Professional success is hard, but it's not complicated. 
The foundation to achievement and fulfillment, almost without exception, requires that you hone a useful craft and then apply it to things that people care about. [...] Interesting opportunities and useful connections are not as scarce as social media proponents claim. 
In my own professional life, for example, as I improved my standing as an academic and a writer, I began receiving more interesting opportunities than I could handle.
 As you become more valuable to the marketplace, good things will find you. To be clear, I'm not arguing that new opportunities and connections are unimportant. 
I'm instead arguing that you don't need social media's help to attract them. My second objection concerns the idea that social media is harmless. 
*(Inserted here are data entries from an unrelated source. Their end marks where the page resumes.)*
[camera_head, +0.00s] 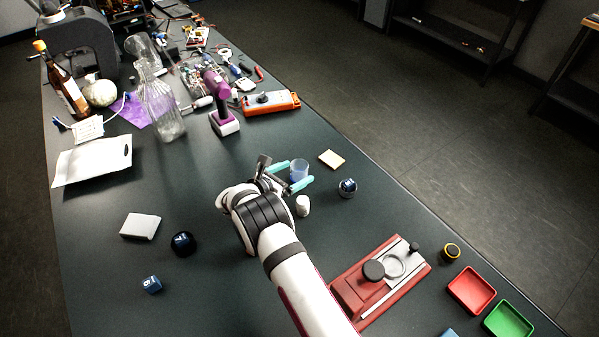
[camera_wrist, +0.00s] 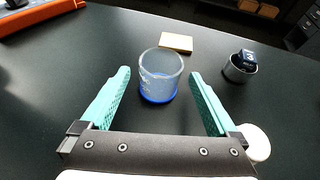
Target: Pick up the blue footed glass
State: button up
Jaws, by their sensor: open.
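The blue footed glass (camera_wrist: 160,76) is a clear, short cup with a blue base, standing upright on the dark table. In the head view the glass (camera_head: 299,171) shows as a small bluish cup at the tips of my gripper (camera_head: 291,174). In the wrist view my gripper (camera_wrist: 162,92) is open, with one teal finger to each side of the glass. Gaps show between the fingers and the glass. The glass is near the fingertips and slightly beyond them.
A beige tile (camera_head: 331,159) lies behind the glass. A metal cup with a dark die (camera_head: 347,188) stands to its right. A white cylinder (camera_head: 303,206) stands close to the gripper. A red fixture (camera_head: 345,292) is at the front right. Tools and bottles crowd the far end.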

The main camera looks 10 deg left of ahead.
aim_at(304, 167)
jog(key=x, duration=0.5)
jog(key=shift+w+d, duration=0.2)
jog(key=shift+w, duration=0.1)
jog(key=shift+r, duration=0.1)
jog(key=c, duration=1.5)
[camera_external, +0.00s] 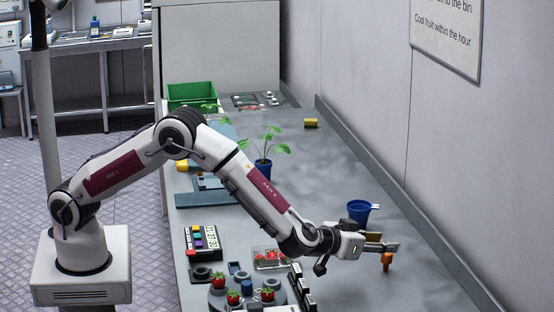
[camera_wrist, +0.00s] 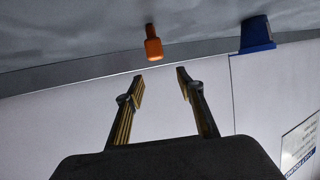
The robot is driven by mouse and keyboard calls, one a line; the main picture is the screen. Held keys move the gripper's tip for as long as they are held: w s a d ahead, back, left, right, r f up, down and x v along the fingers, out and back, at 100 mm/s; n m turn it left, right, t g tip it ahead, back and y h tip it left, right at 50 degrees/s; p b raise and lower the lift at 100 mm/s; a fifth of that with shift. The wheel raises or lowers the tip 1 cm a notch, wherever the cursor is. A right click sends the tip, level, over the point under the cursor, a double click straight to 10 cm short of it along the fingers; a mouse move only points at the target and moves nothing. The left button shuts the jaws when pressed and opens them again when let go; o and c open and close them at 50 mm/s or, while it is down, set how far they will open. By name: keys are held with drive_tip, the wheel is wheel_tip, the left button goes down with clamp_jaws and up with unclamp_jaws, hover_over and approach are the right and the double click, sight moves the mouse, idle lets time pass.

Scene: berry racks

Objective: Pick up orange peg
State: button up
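The orange peg (camera_external: 387,260) stands at the right part of the grey bench, with a wider head and a narrower lower end. In the wrist view, which appears upside down, the peg (camera_wrist: 153,48) is beyond the fingertips, closer to the left finger. My gripper (camera_external: 391,246) is near the peg in the external view and overlaps its top. In the wrist view my gripper (camera_wrist: 161,80) is open with nothing between its fingers. I cannot tell exactly how far the fingertips are from the peg.
A blue cup (camera_external: 360,213) stands behind my gripper; a blue object (camera_wrist: 257,35) shows beside the peg in the wrist view. The wall (camera_external: 450,180) runs along the right.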

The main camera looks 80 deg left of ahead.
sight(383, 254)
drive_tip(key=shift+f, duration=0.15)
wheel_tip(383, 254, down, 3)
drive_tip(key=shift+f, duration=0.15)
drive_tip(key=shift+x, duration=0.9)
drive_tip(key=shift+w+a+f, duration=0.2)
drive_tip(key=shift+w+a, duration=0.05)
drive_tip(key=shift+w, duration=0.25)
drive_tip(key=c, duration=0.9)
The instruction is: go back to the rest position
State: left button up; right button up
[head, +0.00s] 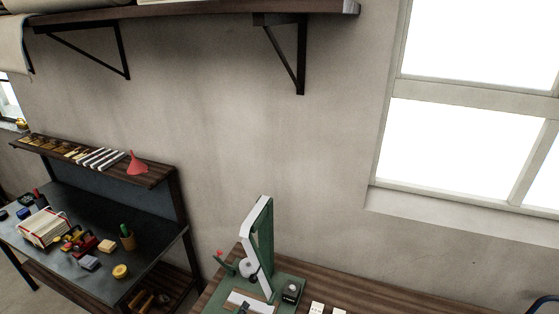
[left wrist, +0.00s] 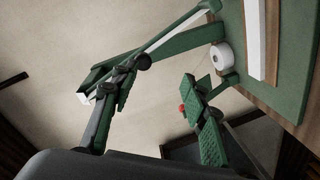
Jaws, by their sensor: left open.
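My left gripper (left wrist: 157,82) shows in the left wrist view, with its dark and green fingers spread wide apart. Nothing is held between them. I cannot make it out clearly in the head view. My right gripper is in neither view. A green and white bench machine (head: 260,240) stands on a wooden tabletop at the bottom middle of the head view. In the left wrist view its green base (left wrist: 294,85) is behind and to the right of the fingers; whether they touch it is hidden.
The wooden tabletop (head: 350,285) runs right along the wall. A dark workbench (head: 105,285) with several small items and a red funnel (head: 137,165) on its shelf stands at left. A bracketed wall shelf (head: 200,16) hangs above, with beige cloth (head: 12,45) at its left end.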

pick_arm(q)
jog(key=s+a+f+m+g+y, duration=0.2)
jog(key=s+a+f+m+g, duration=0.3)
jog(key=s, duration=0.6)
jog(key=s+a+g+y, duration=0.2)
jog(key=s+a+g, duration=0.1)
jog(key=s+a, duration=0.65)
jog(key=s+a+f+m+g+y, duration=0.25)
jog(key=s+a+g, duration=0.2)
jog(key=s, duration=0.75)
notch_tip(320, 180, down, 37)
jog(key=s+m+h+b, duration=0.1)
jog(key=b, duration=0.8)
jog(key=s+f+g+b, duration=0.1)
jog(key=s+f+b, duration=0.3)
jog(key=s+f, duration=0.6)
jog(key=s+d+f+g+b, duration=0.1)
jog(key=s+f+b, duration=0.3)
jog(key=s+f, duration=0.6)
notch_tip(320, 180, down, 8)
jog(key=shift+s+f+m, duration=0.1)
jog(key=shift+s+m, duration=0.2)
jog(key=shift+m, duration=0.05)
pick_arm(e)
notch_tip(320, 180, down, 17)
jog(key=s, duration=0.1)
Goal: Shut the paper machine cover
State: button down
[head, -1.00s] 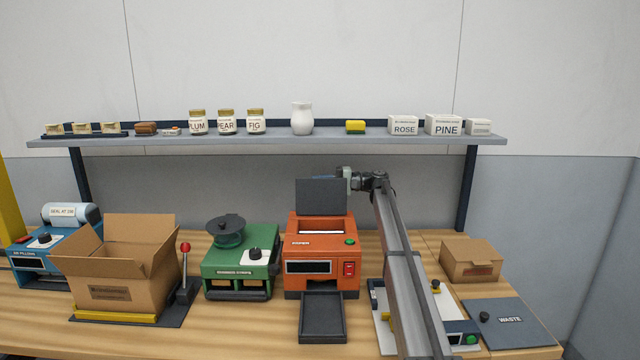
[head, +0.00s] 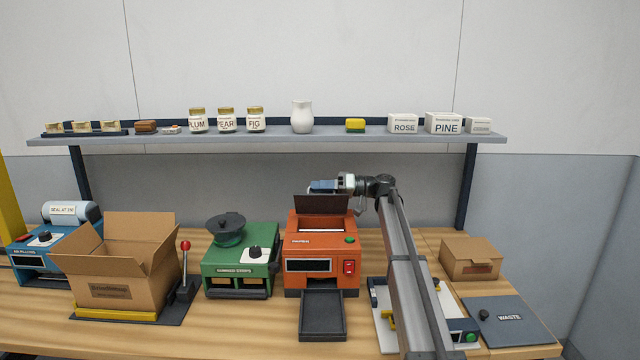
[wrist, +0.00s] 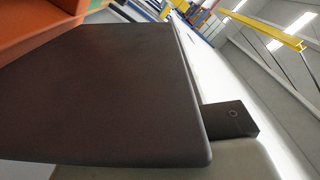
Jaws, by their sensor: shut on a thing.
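The orange paper machine (head: 305,247) stands at the middle of the bench. Its dark cover (head: 320,204) is raised at the top rear, tilted, with the opening and a white strip of paper showing in front of it. My gripper (head: 322,187) is at the cover's upper edge, shut on it. In the wrist view the cover (wrist: 110,90) fills much of the picture as a dark panel, and a dark fingertip (wrist: 232,120) sits at its edge. The other finger is not clearly seen.
A shelf (head: 270,140) with jars and boxes runs behind and above. A green machine (head: 240,265) stands to the left. My arm passes over the white-and-navy device (head: 385,330) at the right. A black tray (head: 322,316) sticks out in front of the orange machine.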

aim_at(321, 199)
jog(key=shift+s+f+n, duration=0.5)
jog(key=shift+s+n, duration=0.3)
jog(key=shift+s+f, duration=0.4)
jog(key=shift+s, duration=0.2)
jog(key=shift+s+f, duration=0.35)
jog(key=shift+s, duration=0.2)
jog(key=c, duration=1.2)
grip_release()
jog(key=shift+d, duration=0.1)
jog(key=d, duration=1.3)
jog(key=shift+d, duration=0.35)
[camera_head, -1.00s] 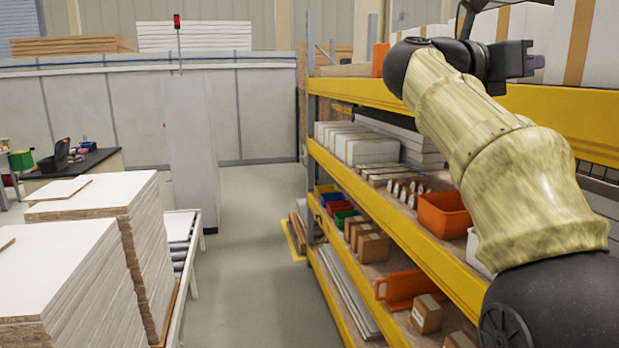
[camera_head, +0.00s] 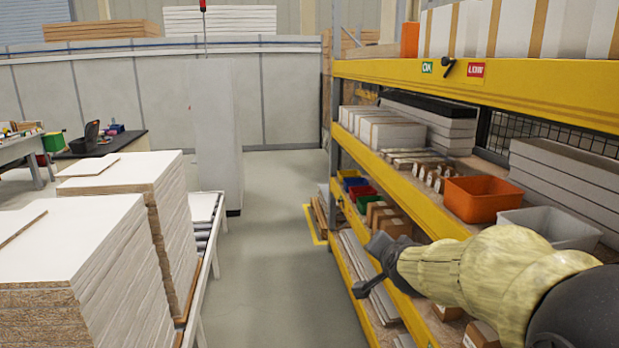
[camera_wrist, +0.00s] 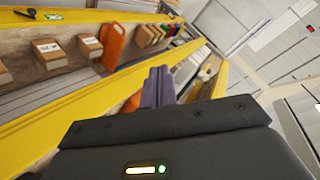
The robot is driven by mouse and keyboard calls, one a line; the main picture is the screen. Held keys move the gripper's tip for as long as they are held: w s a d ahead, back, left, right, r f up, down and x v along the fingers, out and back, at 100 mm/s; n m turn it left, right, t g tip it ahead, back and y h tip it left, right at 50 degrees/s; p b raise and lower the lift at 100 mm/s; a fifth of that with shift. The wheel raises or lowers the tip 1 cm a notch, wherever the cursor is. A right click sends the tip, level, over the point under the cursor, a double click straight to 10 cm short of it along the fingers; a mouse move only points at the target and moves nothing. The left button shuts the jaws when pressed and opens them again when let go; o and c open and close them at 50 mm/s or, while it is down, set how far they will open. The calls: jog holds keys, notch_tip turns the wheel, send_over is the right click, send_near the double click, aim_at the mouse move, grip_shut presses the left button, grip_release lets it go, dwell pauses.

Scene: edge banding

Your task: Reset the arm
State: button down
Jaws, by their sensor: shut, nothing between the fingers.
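In the wrist view my gripper (camera_wrist: 158,86) shows as two purple fingers lying together, shut with nothing between them. It points along the yellow-beamed shelf rack (camera_wrist: 95,100), with the rack's beams on both sides of it. In the head view my arm reaches in from the lower right, low and roughly level across the front of the rack (camera_head: 560,88). Its dark end is beside the lower shelf beam. The fingers cannot be made out there, and I cannot tell whether the arm touches the rack.
A black lever (camera_head: 448,67) sits on the upper beam between a green and a red sign. An orange bin (camera_head: 482,199) and a grey bin (camera_head: 552,228) stand on the shelf. Board stacks (camera_head: 75,240) stand left. The aisle floor (camera_head: 275,250) is clear.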

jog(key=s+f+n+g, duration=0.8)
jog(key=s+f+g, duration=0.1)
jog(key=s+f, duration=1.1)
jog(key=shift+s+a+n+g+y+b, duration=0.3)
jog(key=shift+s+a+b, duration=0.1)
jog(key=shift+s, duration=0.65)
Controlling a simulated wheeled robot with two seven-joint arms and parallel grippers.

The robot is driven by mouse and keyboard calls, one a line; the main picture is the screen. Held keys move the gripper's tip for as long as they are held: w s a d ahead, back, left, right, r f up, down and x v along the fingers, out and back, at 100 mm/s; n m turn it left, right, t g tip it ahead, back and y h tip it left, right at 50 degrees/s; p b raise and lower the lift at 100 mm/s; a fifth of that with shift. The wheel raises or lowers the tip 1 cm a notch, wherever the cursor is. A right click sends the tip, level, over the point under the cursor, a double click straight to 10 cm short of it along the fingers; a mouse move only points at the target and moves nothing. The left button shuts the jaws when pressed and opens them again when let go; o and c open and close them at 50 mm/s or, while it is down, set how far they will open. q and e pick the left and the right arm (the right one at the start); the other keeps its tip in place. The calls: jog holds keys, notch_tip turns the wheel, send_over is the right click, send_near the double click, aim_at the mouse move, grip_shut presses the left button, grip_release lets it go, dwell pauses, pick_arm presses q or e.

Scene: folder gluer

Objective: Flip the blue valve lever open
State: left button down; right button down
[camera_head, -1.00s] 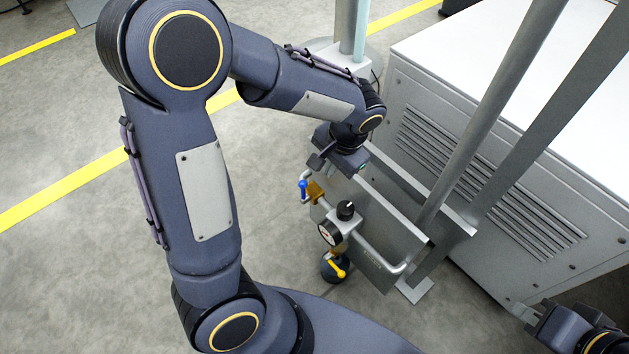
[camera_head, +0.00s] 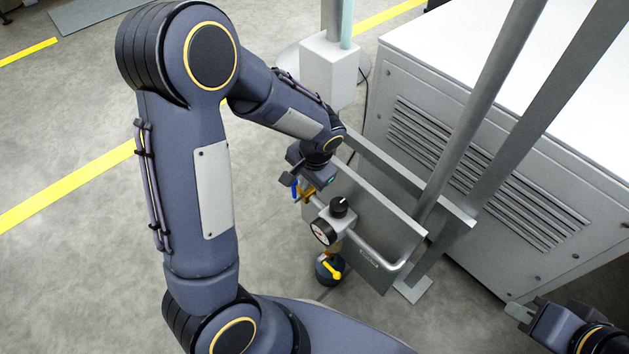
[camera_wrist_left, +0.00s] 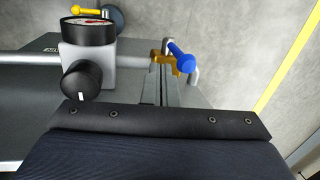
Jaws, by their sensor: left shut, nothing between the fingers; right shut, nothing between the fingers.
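The blue valve lever (camera_head: 295,189) sits on a brass valve (camera_head: 307,194) at the left end of a grey pipe, in front of a grey panel. In the left wrist view the lever (camera_wrist_left: 181,57) points down and to the right from the brass body (camera_wrist_left: 160,62). My left gripper (camera_head: 287,178) is shut and empty, just above the lever and partly covering its top in the head view. I cannot tell whether they touch. My right gripper (camera_head: 519,312) is shut and empty at the lower right, far from the valve.
A pressure gauge (camera_head: 323,231) and black regulator knob (camera_head: 339,207) sit on the pipe right of the valve. A yellow lever (camera_head: 332,271) is below. Slanted posts and a large grey machine cabinet (camera_head: 480,160) stand to the right. Open floor lies to the left.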

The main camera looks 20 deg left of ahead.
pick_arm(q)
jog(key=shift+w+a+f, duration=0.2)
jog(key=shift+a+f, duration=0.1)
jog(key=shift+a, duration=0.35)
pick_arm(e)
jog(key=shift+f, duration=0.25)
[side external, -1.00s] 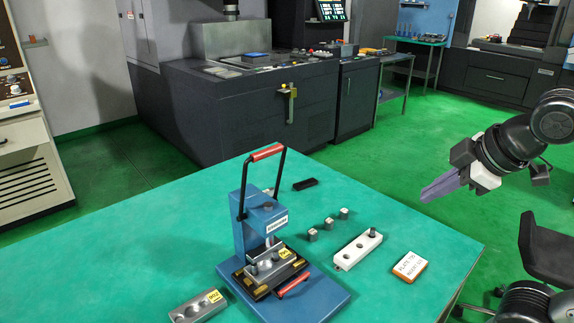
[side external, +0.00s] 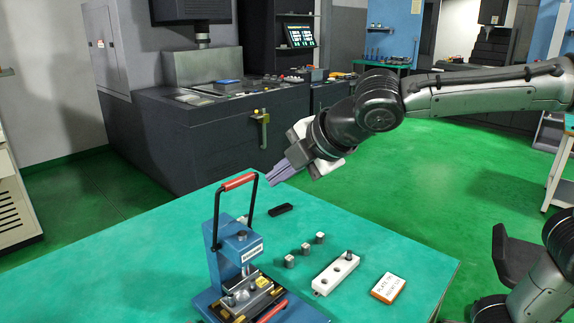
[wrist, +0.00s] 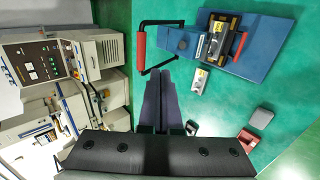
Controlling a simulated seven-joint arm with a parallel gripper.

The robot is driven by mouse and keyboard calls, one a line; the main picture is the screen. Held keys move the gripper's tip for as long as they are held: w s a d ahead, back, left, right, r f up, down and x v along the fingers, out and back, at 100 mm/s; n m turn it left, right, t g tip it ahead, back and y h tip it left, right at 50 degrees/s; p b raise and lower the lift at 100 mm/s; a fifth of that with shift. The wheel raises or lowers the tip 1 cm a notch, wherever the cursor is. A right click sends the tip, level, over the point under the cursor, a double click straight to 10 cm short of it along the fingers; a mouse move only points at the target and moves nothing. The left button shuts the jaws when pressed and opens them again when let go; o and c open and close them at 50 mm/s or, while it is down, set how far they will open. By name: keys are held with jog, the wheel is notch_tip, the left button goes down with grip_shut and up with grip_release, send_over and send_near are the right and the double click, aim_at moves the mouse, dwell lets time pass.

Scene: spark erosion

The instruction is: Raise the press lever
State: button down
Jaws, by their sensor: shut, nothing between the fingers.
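The blue press (side external: 229,262) stands on the green table; it also shows in the wrist view (wrist: 240,62). Its black lever stands up above the body, with a red grip (side external: 240,181) across the top. The wrist view shows the red grip (wrist: 138,52) at upper left of centre. My gripper (side external: 270,179) is shut and empty, close to the right of the grip in the side view. In the wrist view my fingertips (wrist: 160,74) lie just below and right of the grip, seemingly apart from it. The exact gap in depth cannot be told.
A white holed block (side external: 336,274), small metal blocks (side external: 305,249), a black piece (side external: 280,210) and an orange-edged label box (side external: 388,287) lie right of the press. A lower red handle (side external: 272,312) sits at the press front. Large machines stand behind the table.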

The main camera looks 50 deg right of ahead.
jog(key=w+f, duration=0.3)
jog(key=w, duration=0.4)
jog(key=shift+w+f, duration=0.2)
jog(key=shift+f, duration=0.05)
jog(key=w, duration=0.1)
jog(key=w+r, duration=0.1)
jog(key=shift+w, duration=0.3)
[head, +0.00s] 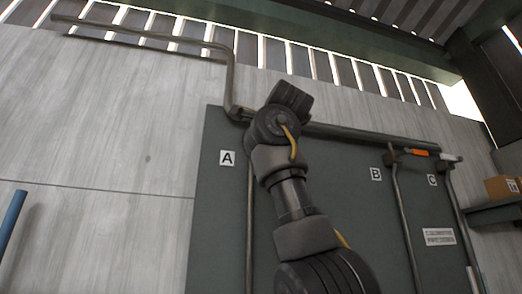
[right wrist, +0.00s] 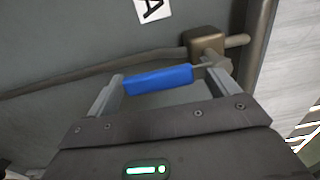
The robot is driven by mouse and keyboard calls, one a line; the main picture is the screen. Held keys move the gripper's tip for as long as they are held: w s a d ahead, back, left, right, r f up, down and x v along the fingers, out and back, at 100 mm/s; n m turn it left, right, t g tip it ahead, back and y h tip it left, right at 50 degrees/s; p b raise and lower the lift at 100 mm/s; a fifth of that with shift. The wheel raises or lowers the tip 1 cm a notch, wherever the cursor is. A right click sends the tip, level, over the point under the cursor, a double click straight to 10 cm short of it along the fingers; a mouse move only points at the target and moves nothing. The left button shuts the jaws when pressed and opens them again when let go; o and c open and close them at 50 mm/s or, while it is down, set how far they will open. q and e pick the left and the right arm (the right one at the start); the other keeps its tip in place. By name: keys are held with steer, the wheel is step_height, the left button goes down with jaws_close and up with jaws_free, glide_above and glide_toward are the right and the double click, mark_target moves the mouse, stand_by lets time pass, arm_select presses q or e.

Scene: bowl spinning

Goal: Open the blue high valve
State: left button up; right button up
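The blue valve handle (right wrist: 158,80) is a short bar in the right wrist view. A thin stem joins its right end to the brownish valve body (right wrist: 207,42) on a pipe. My right gripper (right wrist: 166,73) is open, with the handle lying lengthwise between its fingers. The left finger is very near or touching the handle's free end; contact is unclear. The right finger is beside the stem and valve body. In the head view, my right arm hides this valve and gripper near label A (head: 227,158). My left gripper is not in view.
An orange handle (head: 420,153) and a white handle (head: 452,158) sit on the pipes near labels B (head: 376,174) and C (head: 432,180). A grey panel (head: 330,165) backs the pipes. A cardboard box (head: 498,189) is at right, a blue pole (head: 12,225) at left.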

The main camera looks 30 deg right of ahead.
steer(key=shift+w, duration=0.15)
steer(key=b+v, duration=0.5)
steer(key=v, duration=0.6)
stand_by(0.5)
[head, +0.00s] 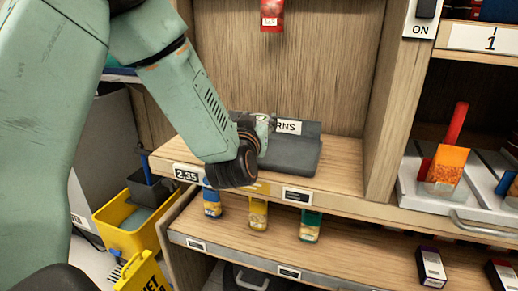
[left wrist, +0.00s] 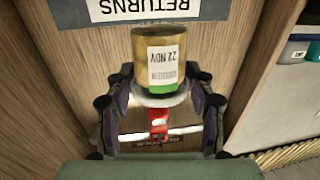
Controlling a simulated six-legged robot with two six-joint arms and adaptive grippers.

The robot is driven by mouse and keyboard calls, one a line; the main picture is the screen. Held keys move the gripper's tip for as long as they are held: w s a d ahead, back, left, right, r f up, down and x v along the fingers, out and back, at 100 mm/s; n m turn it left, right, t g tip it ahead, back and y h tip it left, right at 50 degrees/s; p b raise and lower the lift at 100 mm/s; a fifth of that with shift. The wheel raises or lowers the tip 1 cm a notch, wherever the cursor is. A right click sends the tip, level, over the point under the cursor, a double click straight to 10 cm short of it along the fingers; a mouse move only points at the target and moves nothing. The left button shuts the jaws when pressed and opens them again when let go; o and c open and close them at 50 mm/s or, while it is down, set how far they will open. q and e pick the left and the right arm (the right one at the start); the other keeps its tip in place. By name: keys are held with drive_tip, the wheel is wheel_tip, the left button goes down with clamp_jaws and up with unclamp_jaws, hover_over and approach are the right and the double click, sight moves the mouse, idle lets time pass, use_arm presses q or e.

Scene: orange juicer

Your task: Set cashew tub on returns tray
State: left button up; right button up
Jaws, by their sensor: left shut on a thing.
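The tub (left wrist: 158,48) shows in the left wrist view, golden-brown with a white date label and a green band. My left gripper (left wrist: 158,98) is shut on it, one finger on each side. In the head view my left gripper (head: 264,128) is at the left side of the grey returns tray (head: 295,157) on the upper shelf, and the tub is hidden there. The tray's upright RETURNS sign (head: 288,127) is partly covered by the gripper. I cannot tell whether the tub touches the tray. My right gripper is not in view.
A red packet (head: 271,15) hangs above the tray. A wooden partition (head: 398,95) closes the right side. Small blue, yellow and green packs stand on the lower shelf (head: 350,250). A yellow bin (head: 130,225) is at the left. The shelf right of the tray is bare.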

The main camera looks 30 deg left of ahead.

Consider that the ability to concentrate without distraction on hard tasks is becoming increasingly valuable in an increasingly complicated economy. 
Social media weakens this skill because it's engineered to be addictive. 
The more you use social media in the way it's designed to be used -- persistently throughout your waking hours -- the more your brain learns to crave a quick hit of stimulus at the slightest hint of boredom.
 Once this Pavlovian connection is solidified, it becomes hard to give difficult tasks the unbroken concentration they require, and your brain simply won't tolerate such a long period without a fix. Indeed, part of my own rejection of social media comes from this fear that these services will diminish my ability to concentrate -- the skill on which I make my living.
 A dedication to cultivating your social media brand is a fundamentally passive approach to professional advancement.
 It diverts your time and attention away from producing work that matters and toward convincing the world that you matter. 
The latter activity is seductive, especially for many members of my generation who were raised on this message, but it can be disastrously counterproductive.